Chinese equity markets moved unevenly through Thursday’s mid‑day session as a narrow technology‑infrastructure rally offset broad weakness across most listed stocks. The Shenzhen Component staged a late recovery to finish up 0.28%, while the Shanghai Composite slipped 0.08% and the ChiNext growth board fell 0.39%. Turnover expanded to ¥1.64 trillion, up about ¥117 billion from the previous session, underscoring heightened intraday trading and rotation.
The dominant theme was a renewed appetite for so‑called “算力硬件” (compute‑power hardware) plays. Suppliers across printed circuit boards (PCB), chip‑package‑on‑package and CPO lines, and liquid‑cooled server components saw strong buying, with names such as Shennan Circuits (深南电路), Han's Laser (大族激光) and Hudian (沪电股份) posting limit‑up moves. Related concepts — from server liquid‑cooling to data‑centre equipment makers — outperformed as investors repositioned toward assets tied to accelerating AI and data‑centre demand.
Other pockets of strength included conventional utilities and heavy equipment. Power producers rallied, with Ganneng (赣能股份) scoring a second consecutive limit‑up and Huayin Power (华银电力) also hitting the daily ceiling. A separate cluster of gas‑turbine and large‑equipment manufacturers, led by Dongfang Electric (东方电气) and Changbao (常宝股份), also saw price spikes as traders chased industrial leverage to energy transition and grid upgrades.
Small‑metals stocks found a bid, exemplified by Yunnan Germanium (云南锗业) moving to a second straight daily limit and Zhangyuan Tungsten (章源钨业) touching its limit. In contrast, lithium‑battery names retreated after intraday volatility: Penghui Energy (鹏辉能源) plunged more than 9% as the sector cooled from its earlier strength. The cinema and film exhibition segment slumped again, with Bona Film (博纳影业) among the heavy decliners.
The session’s profile — a handful of thematic winners amid broad losses (over 2,900 stocks declined) — highlights the market’s current mechanics: concentrated flows into AI‑infrastructure related equities while overall market breadth remains fragile. Traders interpreted the volume uptick as short‑term rotation rather than a sustained risk appetite shift; headline indices barely budged despite the vigor in specific sub‑sectors.

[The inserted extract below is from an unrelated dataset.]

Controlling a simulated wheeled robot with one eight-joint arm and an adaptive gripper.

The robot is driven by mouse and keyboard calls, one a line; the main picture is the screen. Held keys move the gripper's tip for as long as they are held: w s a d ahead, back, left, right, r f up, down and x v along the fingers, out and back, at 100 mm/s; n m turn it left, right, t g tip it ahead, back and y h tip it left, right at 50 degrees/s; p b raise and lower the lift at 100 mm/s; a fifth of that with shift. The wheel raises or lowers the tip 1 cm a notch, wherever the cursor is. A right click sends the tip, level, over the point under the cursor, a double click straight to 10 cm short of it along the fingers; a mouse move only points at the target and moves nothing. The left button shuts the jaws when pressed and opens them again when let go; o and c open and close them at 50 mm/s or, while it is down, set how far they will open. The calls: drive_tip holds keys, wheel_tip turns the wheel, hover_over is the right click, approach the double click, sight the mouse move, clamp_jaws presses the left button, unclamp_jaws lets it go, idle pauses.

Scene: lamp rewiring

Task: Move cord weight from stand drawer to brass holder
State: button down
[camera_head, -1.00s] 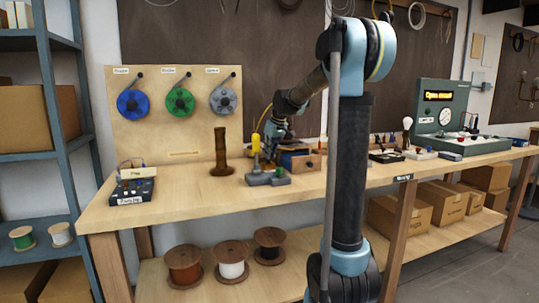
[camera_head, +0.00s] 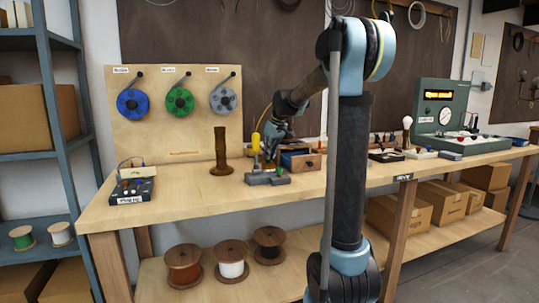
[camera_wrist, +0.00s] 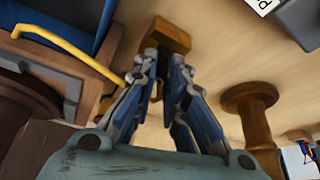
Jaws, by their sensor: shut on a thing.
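My gripper (camera_wrist: 160,95) is shut on a brass-coloured block, the cord weight (camera_wrist: 168,36), at its fingertips. In the head view my gripper (camera_head: 268,157) is just left of the stand drawer (camera_head: 308,163), but the weight is too small there to make out. The drawer's wooden front has a small knob; I cannot tell how far it is open. The brown, brass-like holder (camera_head: 220,150) stands upright on the bench, left of my gripper. In the wrist view the holder (camera_wrist: 250,100) is right of the fingers, apart from the weight.
A yellow curved bar (camera_wrist: 65,50) lies near the fingers at left in the wrist view. The bench left of the holder is mostly clear up to a small device (camera_head: 132,190).

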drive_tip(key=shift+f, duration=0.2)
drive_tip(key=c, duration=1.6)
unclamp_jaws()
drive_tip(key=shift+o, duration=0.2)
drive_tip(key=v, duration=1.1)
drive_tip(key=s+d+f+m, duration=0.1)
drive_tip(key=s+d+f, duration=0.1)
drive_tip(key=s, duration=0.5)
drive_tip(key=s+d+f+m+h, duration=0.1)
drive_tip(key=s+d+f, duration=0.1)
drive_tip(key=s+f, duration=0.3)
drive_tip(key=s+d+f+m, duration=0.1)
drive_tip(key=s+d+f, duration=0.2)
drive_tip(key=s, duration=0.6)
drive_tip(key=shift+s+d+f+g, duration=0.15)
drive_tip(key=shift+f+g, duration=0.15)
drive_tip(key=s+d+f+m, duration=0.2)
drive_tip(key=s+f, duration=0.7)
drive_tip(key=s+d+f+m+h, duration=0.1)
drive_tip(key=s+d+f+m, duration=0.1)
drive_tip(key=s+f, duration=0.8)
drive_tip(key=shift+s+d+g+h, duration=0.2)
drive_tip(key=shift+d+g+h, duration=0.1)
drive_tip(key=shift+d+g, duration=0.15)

For international observers, the episode underlines two linked dynamics in China’s markets. First, investor expectations that domestic demand for AI and datacentre infrastructure will underpin a fresh cycle of industrial investment are already being reflected in equity prices, favouring PCB, packaging and specialised cooling technologies. Second, that optimism coexists with signs of selective risk aversion — decisions are being channeled into a narrow set of beneficiaries rather than across the market, leaving many stocks vulnerable if narrative momentum fades.